There are various portions of the Gospels which as an American I have a hard time imagining. At least two of them I finally experienced in Swaziland in a way that no amount of reading or contemplation had elicited. In Luke Chapter 5 verse 1 "So it was, as the multitude pressed about Him to heard the word of God..." one of the many "pressing" passages in the Gospel especially around healing. What did that mean or feel like? I don't know but I'm sure there was no desire to hurt Jesus.

In Swaziland surrounded by a 100 kids with my back to a wall sitting down on the ground with a bucket of beads which they did not even consider plunging their hands into (in fact when i dropped a bead they would put it back in) I got a taste of being "pressed". As the wife of head of the missions organizations prayed I began to speak about incarnation.

God comes as the string to bind with the beads, the beads are the flesh of man which becomes Christ the bracelet which we place ourselves into. Only the Holy Spirit can ultimately reveal the incarnation with two and half cents worth of beads and string, I pray that he does.

Saturday, June 24, 2006

Stuff

We have too much stuff, that's pretty clear to Diane and I. While I'll never give up my books, my laptop, or my cell phone (well, maybe the cell phone). I think the rest can go.

The question is when and why. In my mind the issues is to minimalize the impact on the kids (ie fast change isn't good), and my desire to work in tech (and therefore stay "current" on a slice of "stuff" - electronics and software. But I wrestle with the legitimacy of those arguments.

Then there is motivation, saving dollars, simplifying life, becoming less fixed to place are all great goals, but are they enough? What do you do with the excess money, more time, etc....

The impact and influence of stuff on the kids is interesting, it's not that Diane and I didn't grow up in a consumer society in the 60's and the 70's. But there were limits: a television in the living room, maybe a record player or stereo in the bedroom, going to a movie or two. In my house I'm sure there are more electronics than the entirety of 5 blocks of 15th street in NewCumberland in that era.

I remember Uncle Pepper's first computer at his house, it died, and the UPS hated his power, seems he only had 50amps. He had lived there for 30 years on 50amps with no problem using his tools, his tv, his stove, and his dishwasher. No one builds houses without 200amps these days.

Walking into the store in San Francisco's Chinatown, it was clear to me that there are no limits and that it all looked like junk to me. But the no limits applies to Best Buy as well, and maybe I need to think of Best Buy as a junk store as well.

Wednesday, June 07, 2006

Planning for Mud Volleyball Or Looking for a Frontier?


Last year the youth group of our church had a mud volleyball "game" at our farm in a retention pond.

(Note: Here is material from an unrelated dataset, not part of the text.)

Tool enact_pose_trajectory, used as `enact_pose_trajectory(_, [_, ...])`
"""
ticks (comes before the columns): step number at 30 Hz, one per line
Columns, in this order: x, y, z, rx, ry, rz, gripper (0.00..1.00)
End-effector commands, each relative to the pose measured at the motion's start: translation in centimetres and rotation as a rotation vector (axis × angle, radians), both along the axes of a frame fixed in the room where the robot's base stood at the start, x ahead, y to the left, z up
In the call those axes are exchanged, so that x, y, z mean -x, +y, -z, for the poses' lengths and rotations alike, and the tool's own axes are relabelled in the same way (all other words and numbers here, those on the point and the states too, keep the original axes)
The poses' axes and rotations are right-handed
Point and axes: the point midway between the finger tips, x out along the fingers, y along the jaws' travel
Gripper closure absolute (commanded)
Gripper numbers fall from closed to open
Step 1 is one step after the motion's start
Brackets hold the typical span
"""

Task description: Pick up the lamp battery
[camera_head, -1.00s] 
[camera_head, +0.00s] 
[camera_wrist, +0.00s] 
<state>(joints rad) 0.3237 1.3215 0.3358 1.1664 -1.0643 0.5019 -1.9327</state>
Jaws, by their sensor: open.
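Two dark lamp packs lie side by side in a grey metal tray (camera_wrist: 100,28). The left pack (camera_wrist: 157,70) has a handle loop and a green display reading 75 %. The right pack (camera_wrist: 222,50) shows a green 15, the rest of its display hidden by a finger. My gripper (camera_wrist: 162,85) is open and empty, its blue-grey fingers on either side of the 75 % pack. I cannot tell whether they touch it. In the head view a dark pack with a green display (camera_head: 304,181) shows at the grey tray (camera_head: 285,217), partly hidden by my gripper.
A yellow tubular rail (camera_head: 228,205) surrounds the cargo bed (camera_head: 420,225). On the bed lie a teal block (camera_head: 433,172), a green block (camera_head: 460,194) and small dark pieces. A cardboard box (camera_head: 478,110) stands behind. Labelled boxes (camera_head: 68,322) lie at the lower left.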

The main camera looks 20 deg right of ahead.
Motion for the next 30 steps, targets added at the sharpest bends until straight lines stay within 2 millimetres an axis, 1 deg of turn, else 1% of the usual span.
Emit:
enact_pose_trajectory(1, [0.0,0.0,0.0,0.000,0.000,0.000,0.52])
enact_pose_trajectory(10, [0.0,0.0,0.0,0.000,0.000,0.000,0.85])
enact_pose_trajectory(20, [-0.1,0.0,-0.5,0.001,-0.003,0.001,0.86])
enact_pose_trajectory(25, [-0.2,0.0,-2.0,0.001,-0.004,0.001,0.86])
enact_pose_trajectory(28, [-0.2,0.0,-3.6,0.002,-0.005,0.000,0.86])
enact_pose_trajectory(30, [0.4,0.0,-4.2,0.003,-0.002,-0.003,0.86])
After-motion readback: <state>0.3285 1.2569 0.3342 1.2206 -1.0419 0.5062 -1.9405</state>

The idea was mine, but the outcome was unexpectded. First while I thought maybe 12 or so guys would show up from the church, about 80 people showed up, half girls, and half guys, with a bunch of people not from the church.

And while the first 10 minutes were "volleyball", the next 30 were flinging, wrestling, wallowing, and laughing anarchy. I had arranged for a firetruck to come and hose them off, which probably allowed me to return to the church the next Sunday.

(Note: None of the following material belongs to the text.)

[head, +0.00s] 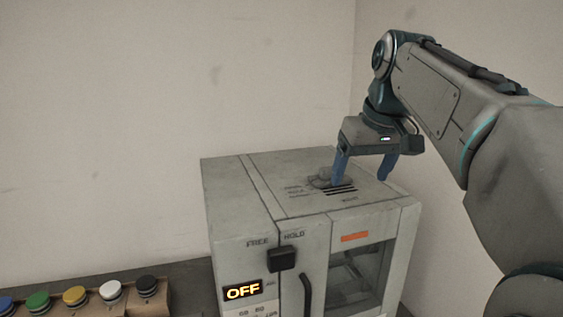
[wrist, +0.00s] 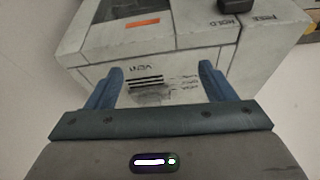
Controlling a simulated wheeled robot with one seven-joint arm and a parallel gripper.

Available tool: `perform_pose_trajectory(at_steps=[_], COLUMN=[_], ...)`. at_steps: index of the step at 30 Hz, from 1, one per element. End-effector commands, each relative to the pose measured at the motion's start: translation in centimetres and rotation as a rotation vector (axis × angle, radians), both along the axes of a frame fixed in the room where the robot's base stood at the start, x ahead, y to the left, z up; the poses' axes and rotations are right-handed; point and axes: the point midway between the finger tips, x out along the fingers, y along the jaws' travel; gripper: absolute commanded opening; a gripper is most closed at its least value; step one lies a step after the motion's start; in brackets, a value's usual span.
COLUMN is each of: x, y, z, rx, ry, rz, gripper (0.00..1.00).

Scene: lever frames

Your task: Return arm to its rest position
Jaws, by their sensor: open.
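My gripper (head: 363,178) is above the right part of the top of a grey box-shaped machine (head: 240,195). Its two blue fingers are spread apart and empty. In the wrist view my gripper (wrist: 160,80) is also open, with the machine's vented top and a vent label between and beyond the fingers. A small grey knob or lever (head: 322,180) sits on the machine's top close to the left finger. I cannot tell whether the finger touches it.
The machine's front has a black knob (head: 283,259) by FREE and HOLD labels, a lit OFF display (head: 243,291), a dark handle (head: 306,292) and a windowed door (head: 357,272). Several coloured buttons (head: 75,296) stand at lower left. Walls rise behind; the space above the machine's left is clear.

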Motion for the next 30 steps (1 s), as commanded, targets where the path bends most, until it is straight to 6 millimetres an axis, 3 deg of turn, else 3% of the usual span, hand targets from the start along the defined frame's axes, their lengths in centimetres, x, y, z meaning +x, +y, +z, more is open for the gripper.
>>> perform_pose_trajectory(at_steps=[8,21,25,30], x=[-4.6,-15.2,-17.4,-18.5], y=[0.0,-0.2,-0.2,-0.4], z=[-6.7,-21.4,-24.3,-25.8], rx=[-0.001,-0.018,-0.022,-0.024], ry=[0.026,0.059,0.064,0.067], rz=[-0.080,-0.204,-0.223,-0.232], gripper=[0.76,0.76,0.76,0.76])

This year they want to repeat, and they want to add a mud slide to this and the expected numbers are much higher.

So what is the insight here? I'm not sure, but I think that at least for the kids (and for a few adults as well), the desire to do something different is very large. Our highly pasteurized and suburbanized world allows this only to play out in illicit situations and relationships at times. In my past of living in a small town in the 60's bounded by a creek and a river, fishing, fort building in the woods, mud slinging, stripping down to your shorts and putting war paint on your body, whatever WAS the norm. We acted out beyond the frontier of the house and lawns in these ways and were not judged by the rules of not upsetting the lamps, the cats or the moms in the house.

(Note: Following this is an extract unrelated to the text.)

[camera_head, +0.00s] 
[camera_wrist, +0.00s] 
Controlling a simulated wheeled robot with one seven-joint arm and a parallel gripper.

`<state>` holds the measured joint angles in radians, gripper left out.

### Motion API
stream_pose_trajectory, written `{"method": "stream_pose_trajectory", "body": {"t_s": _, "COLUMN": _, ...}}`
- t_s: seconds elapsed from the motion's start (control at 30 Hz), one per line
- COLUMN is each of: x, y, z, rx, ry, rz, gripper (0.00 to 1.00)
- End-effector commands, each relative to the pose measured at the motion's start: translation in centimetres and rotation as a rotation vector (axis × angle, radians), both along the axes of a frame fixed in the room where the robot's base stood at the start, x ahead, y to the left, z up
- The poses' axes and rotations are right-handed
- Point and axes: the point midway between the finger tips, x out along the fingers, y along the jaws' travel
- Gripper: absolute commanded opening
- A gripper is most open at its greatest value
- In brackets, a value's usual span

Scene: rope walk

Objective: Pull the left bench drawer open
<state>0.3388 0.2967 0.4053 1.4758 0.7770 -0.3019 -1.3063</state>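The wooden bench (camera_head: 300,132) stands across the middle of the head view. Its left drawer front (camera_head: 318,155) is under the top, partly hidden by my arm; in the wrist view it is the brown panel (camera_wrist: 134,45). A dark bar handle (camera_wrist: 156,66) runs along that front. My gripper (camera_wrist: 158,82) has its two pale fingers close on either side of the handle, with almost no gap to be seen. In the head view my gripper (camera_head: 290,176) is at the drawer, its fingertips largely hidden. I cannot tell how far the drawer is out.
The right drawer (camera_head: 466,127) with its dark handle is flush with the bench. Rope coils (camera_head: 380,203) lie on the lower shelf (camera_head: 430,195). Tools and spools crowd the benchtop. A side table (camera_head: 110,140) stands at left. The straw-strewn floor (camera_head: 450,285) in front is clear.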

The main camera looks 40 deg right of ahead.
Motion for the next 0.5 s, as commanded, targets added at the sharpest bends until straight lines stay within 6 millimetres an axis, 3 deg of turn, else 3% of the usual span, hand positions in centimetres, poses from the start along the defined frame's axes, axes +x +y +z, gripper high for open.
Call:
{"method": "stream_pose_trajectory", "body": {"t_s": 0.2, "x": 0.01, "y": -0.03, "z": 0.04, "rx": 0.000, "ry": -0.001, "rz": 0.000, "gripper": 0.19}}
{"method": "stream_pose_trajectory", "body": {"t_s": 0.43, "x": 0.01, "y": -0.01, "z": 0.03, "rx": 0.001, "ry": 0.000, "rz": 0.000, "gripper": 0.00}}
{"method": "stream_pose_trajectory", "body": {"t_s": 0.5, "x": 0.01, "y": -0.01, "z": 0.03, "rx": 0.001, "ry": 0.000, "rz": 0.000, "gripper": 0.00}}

Sociologist's talk about the loss of he frontier for America and it's impact. I think we all need a place where the "high civilization" rules don't apply, but the boisterous good fun rules do - we all need a personal frontier and to go to it occasionally.

Tuesday, February 07, 2006

That Old Twisted Tree

"Twisted" is one of those words with serious negative connotations, but with the help of Evan and a dictionary it is the 8th of 8 meanings.

When I bought the Farm it was a riot of collapsed fences, buildings, poison, overgrowth, etc... Somethings were replaced like the training oval of an earlier posting, but not everything. The architect and landscaper had a field day in what they thought they could do; however, they ran into my hatred of killing trees needlessly.

Don't get me wrong, I own two chainsaws and burn wood to heat my house, and my greenhouse, but so far I've been able to do that with the ones that had to be moved or fell down.

The landscaper come architect, wanted to get rid of the three trees in the picture, two locusts and an ash. And so an argument began, why redo the fence, cut the poison and cut the grass with those old twisted trees dominating the perspective.

My argument boiled down to three points:

1) the trees reminded me of me, aka twisted
2) they represented a true farm vs a suburban scape
3) they had been there a long time, and would (probably) be there after both of us were gone

I thought of that tree along the lines of the preferred definitions in 1-7, specifically "to be entwined so as to impart a single thread", and "to have a coiled or spiral shape".

The trees were planted by the original farmers (held in the same family since 1740's), who used them for fences (especially the Locust's in this area), nuts, fruit, shade etc. they were part of the single thread of "a farm". And they were changed to be twisted by their circumstance: the wind, being planted on a bank, etc.

Ever since I was a kid I felt that I was part of a single thread of the lives of the people I knew and who I didn't they made up my family, my church, and the town that I lived in. Time and experiences changed me (not always for the better!), but thankfully the "soil" that I was "planted in", the "rain and the sunshine" etc., allowed me to live.